En définitive, Deux Sœurs est un film exigeant qui rend hommage à la complexité de l’âme humaine. A travers Deux Sœurs, Mike Leigh dépeint avec acuité les dynamiques humaines et notamment les fractures intimes qui existent au sein des familles et les vérités inavouées, avec une attention particulière accordée aux contradictions et aux tensions sous-jacentes qui façonnent nos vies. Intense et d’une puissance émotionnelle rare, avec Deux Sœurs, Mike Leigh prouve une nouvelle fois qu’il est un maître de la dramatisation de l’intime.
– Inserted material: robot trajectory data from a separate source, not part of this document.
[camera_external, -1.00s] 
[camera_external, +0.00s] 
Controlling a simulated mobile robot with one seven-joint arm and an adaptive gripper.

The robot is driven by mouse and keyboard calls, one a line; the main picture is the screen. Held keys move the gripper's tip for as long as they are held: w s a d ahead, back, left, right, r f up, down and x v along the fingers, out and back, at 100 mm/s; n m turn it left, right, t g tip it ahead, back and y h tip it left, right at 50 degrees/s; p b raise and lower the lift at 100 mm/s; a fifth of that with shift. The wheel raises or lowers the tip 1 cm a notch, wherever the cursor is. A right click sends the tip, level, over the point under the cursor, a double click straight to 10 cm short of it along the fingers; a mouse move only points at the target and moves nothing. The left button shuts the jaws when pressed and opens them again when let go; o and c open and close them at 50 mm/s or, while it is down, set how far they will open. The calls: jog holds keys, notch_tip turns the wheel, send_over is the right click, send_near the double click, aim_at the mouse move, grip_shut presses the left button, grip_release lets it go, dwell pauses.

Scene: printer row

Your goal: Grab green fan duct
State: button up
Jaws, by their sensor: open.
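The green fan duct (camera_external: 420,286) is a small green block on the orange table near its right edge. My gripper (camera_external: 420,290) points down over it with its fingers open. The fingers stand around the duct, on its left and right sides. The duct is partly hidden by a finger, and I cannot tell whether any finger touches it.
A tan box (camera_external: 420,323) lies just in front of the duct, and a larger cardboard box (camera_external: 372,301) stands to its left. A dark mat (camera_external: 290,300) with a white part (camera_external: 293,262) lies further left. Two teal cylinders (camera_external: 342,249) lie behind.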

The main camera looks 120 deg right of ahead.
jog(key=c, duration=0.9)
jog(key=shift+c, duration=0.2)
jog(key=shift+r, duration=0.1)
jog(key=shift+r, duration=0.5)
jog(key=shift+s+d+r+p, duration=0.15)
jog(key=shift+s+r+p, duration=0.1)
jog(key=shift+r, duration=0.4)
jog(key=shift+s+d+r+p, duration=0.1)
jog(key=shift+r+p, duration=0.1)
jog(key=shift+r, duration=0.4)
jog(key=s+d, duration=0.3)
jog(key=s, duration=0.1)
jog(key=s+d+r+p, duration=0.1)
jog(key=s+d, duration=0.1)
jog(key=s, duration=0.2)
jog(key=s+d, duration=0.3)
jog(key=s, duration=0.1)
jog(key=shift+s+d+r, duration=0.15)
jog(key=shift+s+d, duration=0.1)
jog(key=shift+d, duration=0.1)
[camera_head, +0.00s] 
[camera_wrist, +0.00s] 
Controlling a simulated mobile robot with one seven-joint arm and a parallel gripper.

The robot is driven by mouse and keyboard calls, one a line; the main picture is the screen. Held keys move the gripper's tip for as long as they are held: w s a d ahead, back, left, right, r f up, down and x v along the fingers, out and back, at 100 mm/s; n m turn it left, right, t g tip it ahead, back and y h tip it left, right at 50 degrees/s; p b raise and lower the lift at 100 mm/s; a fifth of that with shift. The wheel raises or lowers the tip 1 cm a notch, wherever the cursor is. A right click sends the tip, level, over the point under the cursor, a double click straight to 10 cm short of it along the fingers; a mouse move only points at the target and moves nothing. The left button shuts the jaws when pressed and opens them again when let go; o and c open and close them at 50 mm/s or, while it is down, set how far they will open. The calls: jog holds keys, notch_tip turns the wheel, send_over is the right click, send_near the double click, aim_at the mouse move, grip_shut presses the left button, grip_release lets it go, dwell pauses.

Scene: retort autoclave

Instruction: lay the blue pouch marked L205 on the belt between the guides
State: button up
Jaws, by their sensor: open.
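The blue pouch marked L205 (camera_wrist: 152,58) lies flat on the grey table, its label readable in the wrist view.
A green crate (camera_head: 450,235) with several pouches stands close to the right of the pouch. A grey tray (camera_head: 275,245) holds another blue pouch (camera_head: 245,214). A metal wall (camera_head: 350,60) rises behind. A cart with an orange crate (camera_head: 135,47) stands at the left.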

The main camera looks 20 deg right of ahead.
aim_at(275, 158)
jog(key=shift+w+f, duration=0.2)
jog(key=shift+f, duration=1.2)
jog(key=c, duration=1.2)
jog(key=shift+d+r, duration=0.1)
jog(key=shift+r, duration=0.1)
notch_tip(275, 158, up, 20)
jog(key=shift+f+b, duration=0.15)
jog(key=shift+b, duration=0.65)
La réussite indéniable de Deux Sœurs témoigne du fait que Mike Leigh reste l’un des maîtres du cinéma réaliste et demeure toujours l’un des plus grands cinéastes contemporains. Du Grand Art. Sublime.
Steve Le Nedelec

Deux Sœurs (Hard Truths) un film de Mike Leigh avec Marianne Jean-Baptiste, Michele Austin, David Webber, Tuwaine Barrett, Sophia Brown, Jonathan Livingstone… Scénario : Mike Leigh. Image : Dick Pope. Décors : Suzie Davies. Costumes : Jacqueline Durran. Montage : Tania Reddin. Musique : Gary Yershon. Producteur : Georgina Lowe. Production : Film4 – The MediaPro Studion – Thin Man Films – Creativity Media – RTVE. Distribution (France) : Diaphana Distribution (Sortie le 2 avril 2025). Royaume-Uni – Espagne. 2024. 97 minutes. Couleur. Format image : 2,35:1. NYFF62 – Tiff – BFI London Film Festival, 2024. Ouverture de la Rétrospective Mike Leigh, Cinémathèque Française, 2025. Tous Publics.